In fact, I do not separate them. Let me give you an example, a precise example of my own work. I started working in the field of logic, history of logic and mathematical logic. The author I worked on, George Boole, the British logician and mathematician, actually invented our binary system, the 0 and 1 that we use in the language of our computers. Something that people do not know is that his project was philosophical in the first place; he wanted to make Aristotelian logic more efficient by using the language of Algebra, and in so doing, he created the scientific object that would be called the Algebra of Boole and that is what we are using in our computers. So this interaction between science and philosophy is very important. This is why I believe that the humanities and the so-called exact sciences should never be separated. After all, it is one human mind which needs, at once, scientific procedures and artistic and humanistic values, and these should be together.
What does it mean, being a philosopher in the 21st century?

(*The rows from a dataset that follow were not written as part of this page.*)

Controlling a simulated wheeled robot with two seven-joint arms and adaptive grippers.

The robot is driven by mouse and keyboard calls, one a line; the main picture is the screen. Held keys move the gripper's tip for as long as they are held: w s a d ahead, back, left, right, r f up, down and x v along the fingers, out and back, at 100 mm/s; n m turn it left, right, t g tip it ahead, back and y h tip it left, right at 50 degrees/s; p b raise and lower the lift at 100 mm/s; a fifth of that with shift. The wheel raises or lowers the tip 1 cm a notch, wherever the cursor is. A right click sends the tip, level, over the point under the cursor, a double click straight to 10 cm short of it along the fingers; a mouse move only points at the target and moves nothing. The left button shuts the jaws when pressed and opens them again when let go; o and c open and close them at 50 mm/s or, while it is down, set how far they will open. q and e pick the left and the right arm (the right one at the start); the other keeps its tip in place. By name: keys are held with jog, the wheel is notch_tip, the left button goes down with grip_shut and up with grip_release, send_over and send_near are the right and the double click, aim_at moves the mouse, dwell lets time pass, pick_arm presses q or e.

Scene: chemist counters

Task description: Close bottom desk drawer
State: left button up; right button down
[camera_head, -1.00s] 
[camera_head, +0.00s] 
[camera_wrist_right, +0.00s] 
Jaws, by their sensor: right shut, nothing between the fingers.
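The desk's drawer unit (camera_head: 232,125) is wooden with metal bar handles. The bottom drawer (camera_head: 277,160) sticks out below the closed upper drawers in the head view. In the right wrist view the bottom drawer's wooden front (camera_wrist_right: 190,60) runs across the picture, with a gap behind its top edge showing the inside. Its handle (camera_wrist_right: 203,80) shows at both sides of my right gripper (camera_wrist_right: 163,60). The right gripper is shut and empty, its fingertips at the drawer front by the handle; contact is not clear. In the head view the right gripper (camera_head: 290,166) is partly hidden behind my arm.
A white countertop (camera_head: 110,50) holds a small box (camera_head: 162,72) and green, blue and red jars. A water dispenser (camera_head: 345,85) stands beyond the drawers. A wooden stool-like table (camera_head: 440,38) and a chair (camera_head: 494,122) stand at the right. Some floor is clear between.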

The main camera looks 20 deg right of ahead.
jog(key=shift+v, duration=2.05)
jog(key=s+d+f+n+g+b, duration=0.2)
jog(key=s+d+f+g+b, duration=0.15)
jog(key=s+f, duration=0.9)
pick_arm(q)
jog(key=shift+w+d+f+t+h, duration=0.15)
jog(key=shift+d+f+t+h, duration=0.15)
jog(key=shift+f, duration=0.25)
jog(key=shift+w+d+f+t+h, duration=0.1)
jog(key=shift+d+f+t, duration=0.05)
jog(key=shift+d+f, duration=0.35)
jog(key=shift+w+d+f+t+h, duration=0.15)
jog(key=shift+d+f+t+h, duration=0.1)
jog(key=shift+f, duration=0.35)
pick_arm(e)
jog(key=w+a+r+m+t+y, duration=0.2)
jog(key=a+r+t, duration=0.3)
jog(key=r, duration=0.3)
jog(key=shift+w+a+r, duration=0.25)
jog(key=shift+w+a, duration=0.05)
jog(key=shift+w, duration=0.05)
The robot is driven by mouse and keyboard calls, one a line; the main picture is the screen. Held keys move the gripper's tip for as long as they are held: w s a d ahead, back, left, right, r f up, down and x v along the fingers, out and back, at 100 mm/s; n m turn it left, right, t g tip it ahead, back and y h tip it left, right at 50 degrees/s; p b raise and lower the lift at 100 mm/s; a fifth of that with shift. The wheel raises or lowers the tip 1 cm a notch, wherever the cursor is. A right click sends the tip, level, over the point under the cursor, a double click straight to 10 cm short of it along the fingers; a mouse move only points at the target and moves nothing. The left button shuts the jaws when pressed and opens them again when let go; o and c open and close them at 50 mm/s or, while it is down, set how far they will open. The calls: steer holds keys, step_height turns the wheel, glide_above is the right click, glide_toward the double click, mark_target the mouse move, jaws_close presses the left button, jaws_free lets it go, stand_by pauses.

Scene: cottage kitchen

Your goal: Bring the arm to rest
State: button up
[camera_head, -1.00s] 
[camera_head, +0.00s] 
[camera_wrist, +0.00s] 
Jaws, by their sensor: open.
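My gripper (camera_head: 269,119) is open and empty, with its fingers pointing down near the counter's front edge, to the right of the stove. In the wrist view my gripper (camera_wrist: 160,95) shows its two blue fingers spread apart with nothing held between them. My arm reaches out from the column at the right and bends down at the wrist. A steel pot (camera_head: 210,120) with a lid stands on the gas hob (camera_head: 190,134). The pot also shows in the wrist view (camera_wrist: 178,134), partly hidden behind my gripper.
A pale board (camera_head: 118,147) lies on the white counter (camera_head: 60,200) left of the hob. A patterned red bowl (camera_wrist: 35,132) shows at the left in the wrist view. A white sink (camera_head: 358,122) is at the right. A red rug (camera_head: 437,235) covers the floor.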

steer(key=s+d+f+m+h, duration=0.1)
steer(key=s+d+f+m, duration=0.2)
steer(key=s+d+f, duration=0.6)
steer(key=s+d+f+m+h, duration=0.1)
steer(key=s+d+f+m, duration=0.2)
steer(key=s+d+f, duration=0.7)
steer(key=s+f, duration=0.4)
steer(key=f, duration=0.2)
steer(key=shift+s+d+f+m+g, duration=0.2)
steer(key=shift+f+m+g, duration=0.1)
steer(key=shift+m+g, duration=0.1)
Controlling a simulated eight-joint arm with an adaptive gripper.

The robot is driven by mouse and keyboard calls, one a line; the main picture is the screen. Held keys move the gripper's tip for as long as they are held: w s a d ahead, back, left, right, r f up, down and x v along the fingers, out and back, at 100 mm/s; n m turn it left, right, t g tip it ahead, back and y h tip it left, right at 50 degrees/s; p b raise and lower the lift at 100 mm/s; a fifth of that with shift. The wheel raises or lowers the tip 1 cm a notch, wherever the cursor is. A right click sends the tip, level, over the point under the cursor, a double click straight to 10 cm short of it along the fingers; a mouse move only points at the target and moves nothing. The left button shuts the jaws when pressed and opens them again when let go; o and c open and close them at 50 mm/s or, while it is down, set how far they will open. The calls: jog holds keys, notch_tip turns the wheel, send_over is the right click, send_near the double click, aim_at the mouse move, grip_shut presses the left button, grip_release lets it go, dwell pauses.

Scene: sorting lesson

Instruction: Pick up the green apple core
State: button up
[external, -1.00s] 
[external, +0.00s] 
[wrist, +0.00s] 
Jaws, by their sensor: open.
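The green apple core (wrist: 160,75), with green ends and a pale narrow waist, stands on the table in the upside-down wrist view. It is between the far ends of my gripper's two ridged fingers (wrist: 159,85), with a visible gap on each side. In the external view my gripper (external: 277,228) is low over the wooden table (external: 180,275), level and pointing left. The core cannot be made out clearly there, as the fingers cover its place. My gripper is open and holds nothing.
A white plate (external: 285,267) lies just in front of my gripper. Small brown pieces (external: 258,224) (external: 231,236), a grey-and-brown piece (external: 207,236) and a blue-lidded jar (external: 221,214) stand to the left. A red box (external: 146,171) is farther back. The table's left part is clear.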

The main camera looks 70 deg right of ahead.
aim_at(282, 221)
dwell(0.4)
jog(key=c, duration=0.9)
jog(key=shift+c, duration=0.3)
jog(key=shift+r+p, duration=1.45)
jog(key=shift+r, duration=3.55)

It’s complicated. What does it mean to be a philosopher? Well, let me answer that question by letting you know what my experience was, and I said I was always between science and philosophy, mathematics and philosophy… The first two books that I published were both in the field of algebra and logic. To be a philosopher may mean to be a philosopher of science, a historian of science, which was what I was. And then I went back to Senegal to teach philosophy and I developed in the Department of Philosophy, a strong curriculum in history, philosophy of science, and sociology of science. But you cannot be a philosopher in the same way you are a natural scientist or a physicist, et cetera. You have to pay attention to what is going on. Your thinking is also one way of intervening; you intervene in the public square, in some respects, and the debates going on around you find an echo in your thinking… The 90s had been years of transition towards democracy, and so the thinking was about African democracies, what does it mean to make these countries democratic, what kind of institutions were to be designed, so this was a very exciting time for someone to think philosophically about the problems facing Africa. Another aspect was also the question of religion. I went back home in the early 1980s, and this was the aftermath of the Iranian revolution, and political Islam as we know it now was very much on the scene, was very much on our screens and our newspapers and so and so forth, and Senegal is a Muslim country, so that was an aspect of the debate as well. Where’s the intellectual and spiritual tradition of Islam, which is not known and of which philosophy is an important part? So I decided, also, in addition to my more technical teaching in philosophy of mathematics, to teach the history of philosophy in the Islam world, and to intervene in some respect on the debate surrounding Islam today. For me, this is what it means to be a philosopher. Not just choose a path, a specialty and work in that specialty narrowly defined, but being ready to go in different ways, to change and to adapt, and take part in discussions about what is going on around you.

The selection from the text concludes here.